As phosphorescing molecules can luminesce for a much longer time than fluorochromes, there must be a difference in the way they store the excitation energy. The basis for this discrepancy is found in the two forms of excitation levels, the singlet excited state and the triplet excited state, which are based on different spin alignments.
Spins are an attribute of electrons. In simplified terms, the spin describes the angular momentum of the electron caused by its rotation. The orientation of an electron’s spin can be positive (+1/2) or negative (–1/2). Spin pairs of higher energy levels can either be parallel or antiparallel in their orientation to each other. In antiparallel spin pairs the individual angular momentums compensate each other and the total spin gets a value of zero. This spin alignment is called singlet state. Two parallel spins do not compensate and get a value different from zero. In this case the spins are said to be in a triplet state.

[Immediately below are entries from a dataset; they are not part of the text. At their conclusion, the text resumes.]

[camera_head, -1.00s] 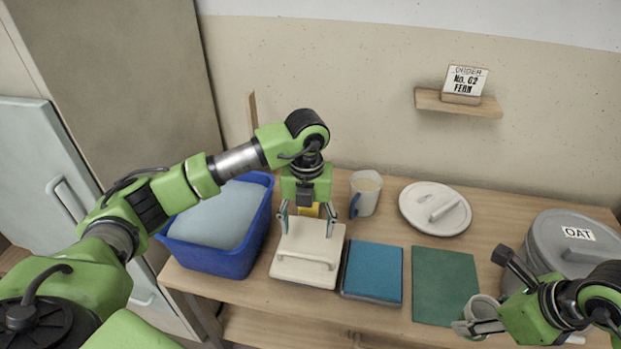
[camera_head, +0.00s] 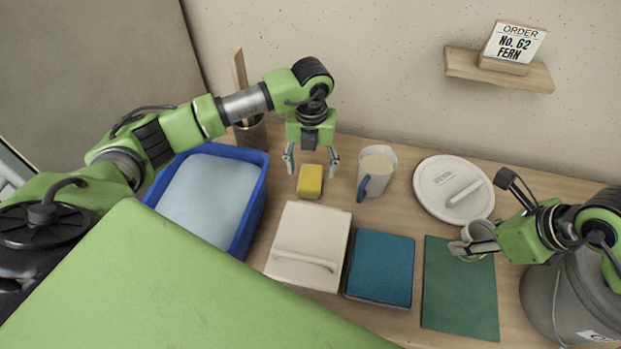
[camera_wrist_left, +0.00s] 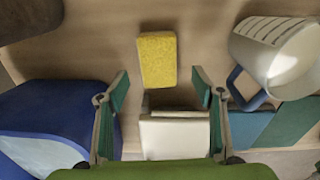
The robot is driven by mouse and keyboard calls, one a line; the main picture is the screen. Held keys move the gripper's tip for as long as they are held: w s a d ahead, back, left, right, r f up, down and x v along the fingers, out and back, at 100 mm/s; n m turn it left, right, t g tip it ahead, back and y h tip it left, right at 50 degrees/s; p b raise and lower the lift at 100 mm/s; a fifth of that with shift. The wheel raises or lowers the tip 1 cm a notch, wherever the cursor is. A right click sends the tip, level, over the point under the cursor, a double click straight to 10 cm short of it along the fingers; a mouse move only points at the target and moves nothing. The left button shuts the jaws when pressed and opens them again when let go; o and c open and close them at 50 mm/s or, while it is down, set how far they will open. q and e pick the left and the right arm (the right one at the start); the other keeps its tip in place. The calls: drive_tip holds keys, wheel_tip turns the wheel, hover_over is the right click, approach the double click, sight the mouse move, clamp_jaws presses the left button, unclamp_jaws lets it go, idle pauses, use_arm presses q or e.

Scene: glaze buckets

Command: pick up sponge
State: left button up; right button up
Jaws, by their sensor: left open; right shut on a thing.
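The yellow sponge (camera_head: 310,181) lies on the table between the blue tub and the white jug. In the left wrist view the sponge (camera_wrist_left: 157,59) lies beyond the fingertips, roughly centred between them. My left gripper (camera_head: 311,168) is open and empty, above and just behind the sponge in the head view; its two fingers also show in the left wrist view (camera_wrist_left: 160,88). My right gripper (camera_head: 478,246) is shut on a small grey-white cup (camera_head: 476,231), over the top edge of the green mat.
A blue tub (camera_head: 258,193) of pale liquid stands left of the sponge. The jug (camera_head: 377,172) with a blue handle stands close on its right. A cream lidded box (camera_head: 309,237), blue block (camera_head: 381,265), green mat (camera_head: 458,300), round lid (camera_head: 437,178) and grey bucket (camera_head: 563,300) fill the rest.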

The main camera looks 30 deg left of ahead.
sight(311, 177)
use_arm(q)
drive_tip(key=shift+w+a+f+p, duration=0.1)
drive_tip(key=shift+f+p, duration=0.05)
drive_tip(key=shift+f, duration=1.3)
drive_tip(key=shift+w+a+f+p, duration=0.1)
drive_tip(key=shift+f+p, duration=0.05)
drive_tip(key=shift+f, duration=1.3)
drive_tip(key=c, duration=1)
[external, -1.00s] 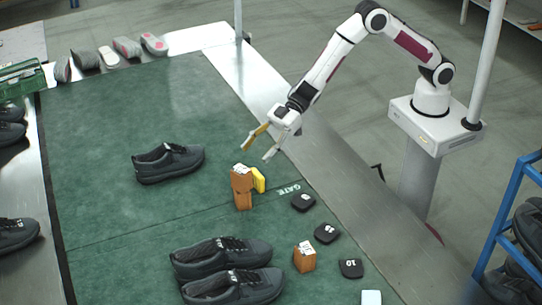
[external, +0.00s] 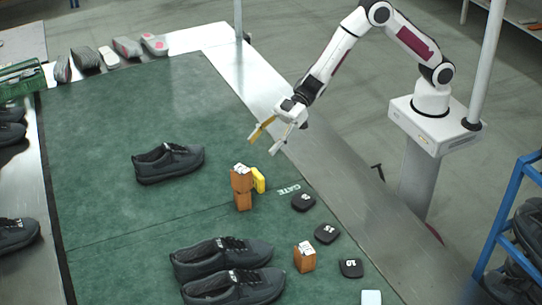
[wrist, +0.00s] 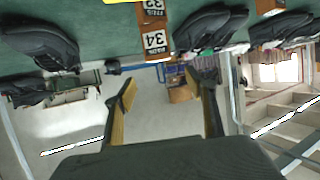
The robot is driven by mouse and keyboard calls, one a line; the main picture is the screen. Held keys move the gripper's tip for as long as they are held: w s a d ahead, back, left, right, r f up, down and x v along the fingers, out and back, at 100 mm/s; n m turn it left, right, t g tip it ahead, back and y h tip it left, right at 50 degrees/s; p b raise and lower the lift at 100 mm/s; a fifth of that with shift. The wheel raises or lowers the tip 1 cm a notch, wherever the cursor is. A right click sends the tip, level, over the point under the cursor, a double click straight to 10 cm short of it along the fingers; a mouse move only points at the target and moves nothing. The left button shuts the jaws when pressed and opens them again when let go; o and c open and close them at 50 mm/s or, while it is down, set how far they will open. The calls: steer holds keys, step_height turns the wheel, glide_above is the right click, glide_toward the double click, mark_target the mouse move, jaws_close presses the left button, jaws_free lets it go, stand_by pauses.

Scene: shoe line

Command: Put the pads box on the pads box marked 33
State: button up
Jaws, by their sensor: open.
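Two orange-brown pads boxes stand stacked on the green mat. The upper box (external: 241,182) rests on the lower box (external: 243,202), beside a yellow item (external: 259,181). In the wrist view one box shows a 34 label (wrist: 154,41); the other's label (wrist: 152,6) is cut by the top edge and looks like 33. A separate orange-brown box (external: 305,260) stands nearer the front; its number is unreadable. My gripper (external: 262,146) is open and empty, above and to the right of the stack, apart from it. Its spread fingers show in the wrist view (wrist: 161,84).
Several black shoes lie on the mat, one (external: 169,163) left of the stack and a pair (external: 232,287) in front. Black numbered pads (external: 326,233) line the right side. A metal post (external: 238,20) stands behind. The mat's back area is clear.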

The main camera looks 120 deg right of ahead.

Fluorescence occurs when electrons go back from a singlet excited state to the ground state. But in some molecules the spins of the excited electrons can be switched to a triplet state in a process called inter system crossing. These electrons lose energy until they are in the triplet ground state. This state is of higher energy than the ground state but also of lower energy than the singlet excited state. The electrons can therefore not switch back to the singlet state, nor can they easily go back to the ground state, as only total spins with a value of zero are allowed due to quantum mechanics. The molecules are therefore trapped in their energy state.
But a few changes from the triplet ground state to the ground state are possible at a time. These changes give rise to the emission of photons and the phosphorescence. As only a few events are possible at a time, the triplet ground state presents a kind of energy reservoir, making phosphorescence possible over a longer time period.